**Set exercise**
Collect all lines containing the word "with" from the data.

**Data lines**
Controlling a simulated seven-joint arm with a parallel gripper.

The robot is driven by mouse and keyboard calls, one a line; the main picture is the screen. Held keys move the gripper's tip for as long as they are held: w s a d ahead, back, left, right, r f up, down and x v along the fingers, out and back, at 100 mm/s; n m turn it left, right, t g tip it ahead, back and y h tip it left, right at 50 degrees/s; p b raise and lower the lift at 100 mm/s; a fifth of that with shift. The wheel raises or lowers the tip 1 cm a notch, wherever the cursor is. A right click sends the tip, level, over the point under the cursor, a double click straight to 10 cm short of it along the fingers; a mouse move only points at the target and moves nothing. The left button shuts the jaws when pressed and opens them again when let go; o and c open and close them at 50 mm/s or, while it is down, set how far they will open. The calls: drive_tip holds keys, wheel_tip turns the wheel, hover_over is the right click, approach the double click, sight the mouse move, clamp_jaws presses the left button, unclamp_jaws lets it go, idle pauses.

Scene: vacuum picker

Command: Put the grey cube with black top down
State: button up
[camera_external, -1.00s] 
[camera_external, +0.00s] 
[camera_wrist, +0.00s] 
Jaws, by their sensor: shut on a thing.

**Task output**
Controlling a simulated seven-joint arm with a parallel gripper.
The robot is driven by mouse and keyboard calls, one a line; the main picture is the screen. Held keys move the gripper's tip for as long as they are held: w s a d ahead, back, left, right, r f up, down and x v along the fingers, out and back, at 100 mm/s; n m turn it left, right, t g tip it ahead, back and y h tip it left, right at 50 degrees/s; p b raise and lower the lift at 100 mm/s; a fifth of that with shift. The wheel raises or lowers the tip 1 cm a notch, wherever the cursor is. A right click sends the tip, level, over the point under the cursor, a double click straight to 10 cm short of it along the fingers; a mouse move only points at the target and moves nothing. The left button shuts the jaws when pressed and opens them again when let go; o and c open and close them at 50 mm/s or, while it is down, set how far they will open. The calls: drive_tip holds keys, wheel_tip turns the wheel, hover_over is the right click, approach the double click, sight the mouse move, clamp_jaws presses the left button, unclamp_jaws lets it go, idle pauses.
Command: Put the grey cube with black top down

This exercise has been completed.